Recently, I have been discussing some of the higher-profile upcoming arbitration cases as part of MLBTR’s Arbitration Breakdown series. I rely partly on my arbitration model developed exclusively for MLB Trade Rumors, but will also break out some interesting comparables and determine where the model might be wrong. Full arbitration projections for 2018 are also available.
Star Cubs third baseman Kris Bryant enters arbitration for the first time with a compelling case to compete with historical records. The current record for first time eligible players still goes all the way back to Ryan Howard in 2008, who earned $10MM after a 47 home run season that brought his career total to 129 home runs. While that price point is now ten years old, it is still an unbroken record. Buster Posey got close with $8MM, but that is already five years old.
Those two players share something in common with Bryant and no one else: they had received both a Rookie of the Year Award and a Most Valuable Player Award prior to entering arbitration. The only other such player would have been Mike Trout, but he signed a multi-year deal the year before reaching arbitration eligibility. Awards can be a huge part of arbitration hearings, especially for first-time eligible players like this, which immediately explains why Bryant is projected to earn $8.9MM, nearly halfway between Posey and Howard. Joey Votto also had an MVP Award (but no ROY) in 2011 when he received an $8MM salary, but he ended up agreeing to a multi-year deal and did not exchange figures before that, so he is not very useful for our purposes.
When it comes to actual numbers rather than hardware, Bryant has a good case as well. He hit .295/29/73 in his platform year and has amassed .288/94/274 for his career. Howard hit .268/47/136 in his platform, with .291/129/353 in his career. So he would be appear to represent a ceiling if the deal was more recent. That said, Bryant might argue that his case is old enough that it should not act as a ceiling on his earnings.

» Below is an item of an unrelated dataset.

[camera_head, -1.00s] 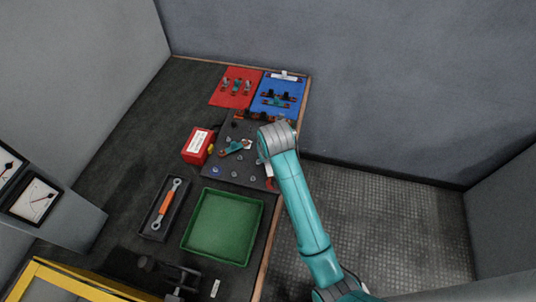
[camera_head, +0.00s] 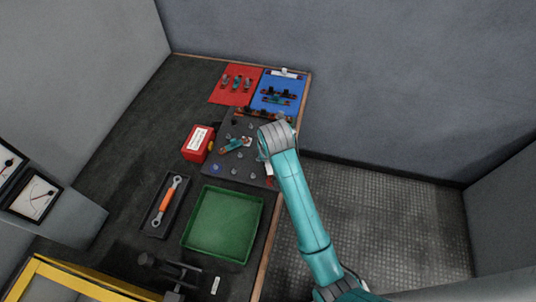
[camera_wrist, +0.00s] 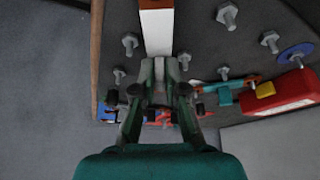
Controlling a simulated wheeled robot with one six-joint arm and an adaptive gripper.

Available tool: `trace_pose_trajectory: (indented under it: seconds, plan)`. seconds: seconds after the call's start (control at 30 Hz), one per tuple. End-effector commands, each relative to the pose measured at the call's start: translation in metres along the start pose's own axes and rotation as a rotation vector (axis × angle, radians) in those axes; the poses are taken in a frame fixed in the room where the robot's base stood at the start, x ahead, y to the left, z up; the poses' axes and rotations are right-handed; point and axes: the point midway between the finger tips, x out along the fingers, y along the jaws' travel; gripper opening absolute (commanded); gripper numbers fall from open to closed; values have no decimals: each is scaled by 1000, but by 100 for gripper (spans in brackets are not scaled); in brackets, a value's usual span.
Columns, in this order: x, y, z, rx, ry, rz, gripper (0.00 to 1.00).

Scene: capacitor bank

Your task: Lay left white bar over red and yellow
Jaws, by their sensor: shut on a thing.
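In the wrist view, my gripper (camera_wrist: 163,82) is shut on a white bar (camera_wrist: 157,32) with a copper-orange end at the top of the picture. The bar is over the dark board with bolts. In the head view my arm hides the gripper, and only a small red-and-white end shows beside the arm at the board's right edge. A yellow piece (camera_head: 210,146) sits by the red box; it also shows in the wrist view (camera_wrist: 265,89). A blue disc (camera_head: 216,168) is around a bolt. I cannot make out a red marker on the board.
A teal-sleeved bar (camera_head: 235,145) lies on the board among several bolts. The red box (camera_head: 198,144) stands left of the board. Red (camera_head: 218,98) and blue (camera_head: 268,104) mats with parts lie beyond. A green tray (camera_head: 222,225) and wrench tray (camera_head: 152,222) are nearer.

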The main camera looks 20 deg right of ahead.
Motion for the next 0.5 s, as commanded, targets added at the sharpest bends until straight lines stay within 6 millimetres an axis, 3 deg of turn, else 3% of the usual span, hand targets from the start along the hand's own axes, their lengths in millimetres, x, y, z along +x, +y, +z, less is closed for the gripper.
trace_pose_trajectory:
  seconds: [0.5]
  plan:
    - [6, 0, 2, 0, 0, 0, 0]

Posey hit .336/24/103 in his platform year and had .314/46/191 for his career line entering arbitration. The batting average (and the fact that he is a catcher) makes Posey look more favorable, but the fact that Bryant has twice the career home runs might make his case more impressive in a process that leans heavily on home runs. Votto’s numbers are actually somewhat closer though, with a .324/37/113 platfrom and .314/90/298 career. Of course, his multi-year deal limits his usefulness as a comparable.
Nolan Arenado and Manny Machado could serve as floors. Neither had the hardware, and both had relatively similar numbers except for far fewer career home runs when they entered the arb process. Machado had a .286/35/86 platform and a .281/68/215 career, while Arenado had a .287/42/130 platform and a .281/70/243 career. So I would guess that their identical $5MM salaries two years ago are a solid floor for Bryant.
I suspect Posey might actually be the best comparable, despite the fact that he plays a premium defensive position. Adding in salary inflation, his $8MM salary in 2013 puts Bryant around $9.5MM. I suspect he will not break Howard’s record, so this seems pretty believable. The Cubs could easily try to argue for a lower number like Arenado or Machado, but probably will have trouble making that case. However, the team could still try to push Bryant south of Posey’s $8MM. There is a large range of plausible outcomes for a case like this; it would represent a fascinating hearing if it went to a panel.